Now, that’s more like it. After what seemed like an eternity, finally a game in the league that justifies the pre-season hype. While we shouldn’t get carried away with Twelve Men 2 Eleven Men 5, for once we had to perform well and we did.
If ever a time called for a proper, non-fuckabout type performance, yesterday was it. It was as though the last few weeks had kind of manifested itself, and collectively we said “come on guys, let’s go”. Whether it was JG before the start yelling out “no excuses” or TB’s blast at them post-Carshalton, I don’t know, but yesterday I saw a team determined to prove a point, not merely settle for one. Had we even drawn yesterday, I think you could have said that playoff hell beckoned for us this season. Automatic promotion? Stop laughing.
Needless to say, the first 20 minutes were a bit where we left off on Wednesday. Then, we were playing a team who would have beaten us had they been more competent. Yesterday, we were playing a team who were beating us because they were more competent. Like Arsene Wenger, I didn’t see the penalty incident, but people were REALLY wound up by it. More on the ref later, but at that time, I just couldn’t see any outcome but a plucky draw/defeat at best.
Obviously our players had different ideas. When Beckfield (sic) scuffed his shot and for once didn’t go wide, something changed. Really, something did change.
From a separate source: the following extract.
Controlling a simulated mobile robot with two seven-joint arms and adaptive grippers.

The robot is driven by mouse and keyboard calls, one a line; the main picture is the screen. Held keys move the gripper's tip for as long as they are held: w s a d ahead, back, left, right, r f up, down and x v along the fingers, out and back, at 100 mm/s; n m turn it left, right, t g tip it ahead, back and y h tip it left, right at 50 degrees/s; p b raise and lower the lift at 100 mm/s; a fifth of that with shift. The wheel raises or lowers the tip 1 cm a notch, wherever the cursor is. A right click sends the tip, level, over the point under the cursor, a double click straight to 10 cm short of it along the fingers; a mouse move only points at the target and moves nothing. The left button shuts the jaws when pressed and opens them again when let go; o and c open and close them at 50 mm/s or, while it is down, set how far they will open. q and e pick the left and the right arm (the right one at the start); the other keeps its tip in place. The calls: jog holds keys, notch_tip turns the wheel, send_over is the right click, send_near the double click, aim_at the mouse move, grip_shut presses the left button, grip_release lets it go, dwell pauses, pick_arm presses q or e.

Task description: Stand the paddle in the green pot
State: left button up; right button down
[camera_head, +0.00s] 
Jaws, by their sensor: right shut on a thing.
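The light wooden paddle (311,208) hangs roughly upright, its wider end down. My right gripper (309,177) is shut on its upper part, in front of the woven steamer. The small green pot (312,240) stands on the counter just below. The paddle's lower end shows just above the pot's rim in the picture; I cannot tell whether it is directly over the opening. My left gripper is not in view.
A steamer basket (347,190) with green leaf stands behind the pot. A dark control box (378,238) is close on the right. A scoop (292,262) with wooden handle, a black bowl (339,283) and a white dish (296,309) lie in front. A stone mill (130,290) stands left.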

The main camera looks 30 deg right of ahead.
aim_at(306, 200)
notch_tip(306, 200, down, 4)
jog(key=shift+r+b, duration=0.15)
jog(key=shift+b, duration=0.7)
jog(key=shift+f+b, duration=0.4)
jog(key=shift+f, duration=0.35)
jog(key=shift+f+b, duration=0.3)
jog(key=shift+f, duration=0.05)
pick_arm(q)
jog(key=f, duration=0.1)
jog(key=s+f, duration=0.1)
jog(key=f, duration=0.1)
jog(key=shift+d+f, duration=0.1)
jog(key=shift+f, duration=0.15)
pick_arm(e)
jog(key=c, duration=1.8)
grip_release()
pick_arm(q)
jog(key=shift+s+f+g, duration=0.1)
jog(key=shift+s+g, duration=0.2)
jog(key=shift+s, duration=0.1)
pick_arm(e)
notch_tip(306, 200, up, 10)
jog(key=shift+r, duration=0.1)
Whether we had a sudden injection of confidence I don’t know, but you know how games can suddenly alter just like that. Those who’ve been watching us recently would have seen a concrete footed-laden, going through the motions, dare I say disinterested looking collection of players taking to the field and scraping points. Suddenly, we looked a bit more like a team.
Actually, we looked a lot more like a team, and one that wanted to win as well. After Beard’s wondergoal (and I bet nobody got that on video) you really did think a case of how many, not if we’d score any more. I don’t wish to sound cruder than normal, but you know when you’ve been ill and one more heave (so to speak) suddenly makes you feel a lot better? Well, it was like that, minus the tablets and the thirst for Lucozade
Even Staines’ equaliser didn’t make me think we’d lose it. Strange that I thought in the previous games the oppo scoring was the surefire way of ending our season, yet yesterday a title (stop laughing) chasing rival equalising before half time with us in the ascendancy didn’t.
And as the second half proved, I think there was only one winner yesterday. Sadly for the ref, it was us. I don’t know what TB said at half time, but he probably didn’t need to say a lot. Certainly to Fergie, who went on a blinding solo run and for once actually put it in the rather natty blue/yellow nets. Cue much cheering, smiles of glee and the occasional exchage of body fluids. Probably.
When Webb (apparently) got bundled over, and the impressive Main slotted home quite easily, I would like to say that I was quite relaxed and writing up mentally this report in glowing terms. Actually, I wasn’t – I was shitting myself that Staines would somehow nick one back and a 4-4 draw was on the cards. Even another run/shot/goal by Fergie didn’t entirely make me think we couldn’t blow it.
In the grand scheme of things, this was just one game in a marathon season. We certainly need to repeat that against Hendon on NYD for starters. But it proves we can do it, and as somebody suggested yesterday, maybe TB has found his ideal formation totally by accident? OK, I still think we’re best getting money for Jolly, and I get the feeling Danny Knowles won’t be with us after the loan spell is up, but as of yesterday, we really did look like a team who could say they are good enough for automatic promotion and actually mean it.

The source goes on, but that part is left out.